● TASK:
Filter the entries below, keeping every line that has the word "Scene".

--- start of DATA FOR THE TASK ---

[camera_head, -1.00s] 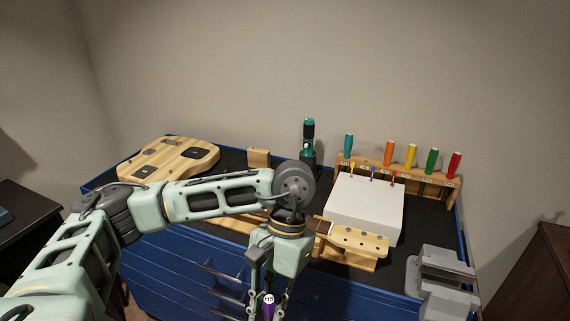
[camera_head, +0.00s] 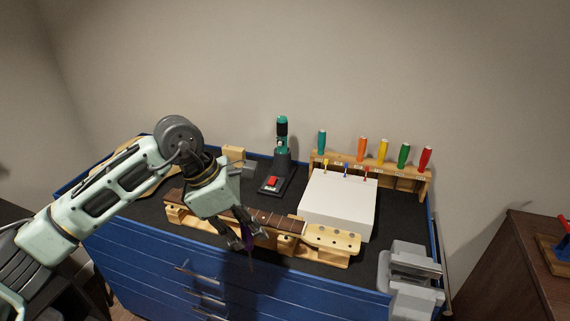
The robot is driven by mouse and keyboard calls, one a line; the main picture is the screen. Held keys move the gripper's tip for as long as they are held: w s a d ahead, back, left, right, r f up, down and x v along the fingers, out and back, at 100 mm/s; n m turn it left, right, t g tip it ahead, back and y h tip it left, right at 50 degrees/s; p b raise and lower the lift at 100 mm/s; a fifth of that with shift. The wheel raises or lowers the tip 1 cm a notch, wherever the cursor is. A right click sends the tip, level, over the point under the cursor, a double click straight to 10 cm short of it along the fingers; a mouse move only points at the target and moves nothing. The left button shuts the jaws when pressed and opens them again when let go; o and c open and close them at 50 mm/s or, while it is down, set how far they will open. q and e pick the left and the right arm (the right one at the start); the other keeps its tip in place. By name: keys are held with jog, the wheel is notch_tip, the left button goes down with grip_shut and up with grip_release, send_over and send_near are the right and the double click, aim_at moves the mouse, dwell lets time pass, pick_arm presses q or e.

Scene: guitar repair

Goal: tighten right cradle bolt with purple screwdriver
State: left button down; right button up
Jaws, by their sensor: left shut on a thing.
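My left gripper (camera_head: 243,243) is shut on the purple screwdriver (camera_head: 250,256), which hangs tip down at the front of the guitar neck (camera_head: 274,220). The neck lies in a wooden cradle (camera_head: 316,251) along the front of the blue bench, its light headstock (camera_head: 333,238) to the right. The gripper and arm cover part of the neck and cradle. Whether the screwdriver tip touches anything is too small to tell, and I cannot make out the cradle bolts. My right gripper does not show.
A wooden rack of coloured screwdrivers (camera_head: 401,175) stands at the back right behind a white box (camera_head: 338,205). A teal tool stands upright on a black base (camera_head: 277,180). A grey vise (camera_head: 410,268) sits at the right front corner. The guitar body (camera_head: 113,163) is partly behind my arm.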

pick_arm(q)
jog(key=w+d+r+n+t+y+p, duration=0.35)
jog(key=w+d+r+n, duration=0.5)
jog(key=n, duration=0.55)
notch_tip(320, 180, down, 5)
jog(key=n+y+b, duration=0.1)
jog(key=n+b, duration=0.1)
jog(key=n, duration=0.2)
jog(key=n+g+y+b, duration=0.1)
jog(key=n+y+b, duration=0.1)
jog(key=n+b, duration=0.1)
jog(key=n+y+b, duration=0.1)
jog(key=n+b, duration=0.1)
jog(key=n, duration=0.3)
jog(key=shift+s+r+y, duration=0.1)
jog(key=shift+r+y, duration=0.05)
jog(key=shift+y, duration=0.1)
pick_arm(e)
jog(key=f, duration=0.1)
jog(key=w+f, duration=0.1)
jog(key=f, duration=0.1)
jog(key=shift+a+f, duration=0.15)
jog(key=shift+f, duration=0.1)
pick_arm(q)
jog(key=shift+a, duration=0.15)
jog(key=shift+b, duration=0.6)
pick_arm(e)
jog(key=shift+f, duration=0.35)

--- end of DATA FOR THE TASK ---
--- start of DATA FOR THE TASK ---

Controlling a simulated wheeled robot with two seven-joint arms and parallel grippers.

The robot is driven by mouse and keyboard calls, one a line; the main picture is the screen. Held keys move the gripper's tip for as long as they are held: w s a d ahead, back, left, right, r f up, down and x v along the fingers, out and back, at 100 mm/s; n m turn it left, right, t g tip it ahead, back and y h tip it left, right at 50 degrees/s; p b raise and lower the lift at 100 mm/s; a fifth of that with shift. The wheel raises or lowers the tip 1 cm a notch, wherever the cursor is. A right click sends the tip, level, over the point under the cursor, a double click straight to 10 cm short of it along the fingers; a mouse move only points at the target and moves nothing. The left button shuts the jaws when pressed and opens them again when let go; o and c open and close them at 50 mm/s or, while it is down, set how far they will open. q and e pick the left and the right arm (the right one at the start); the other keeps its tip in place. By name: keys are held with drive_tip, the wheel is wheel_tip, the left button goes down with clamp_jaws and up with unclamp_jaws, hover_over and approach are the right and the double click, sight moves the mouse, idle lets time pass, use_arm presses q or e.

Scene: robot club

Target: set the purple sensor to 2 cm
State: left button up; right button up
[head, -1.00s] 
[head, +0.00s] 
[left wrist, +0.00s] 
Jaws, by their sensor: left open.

--- end of DATA FOR THE TASK ---

● REPLY TO THE EXERCISE:
Scene: guitar repair
Scene: robot club

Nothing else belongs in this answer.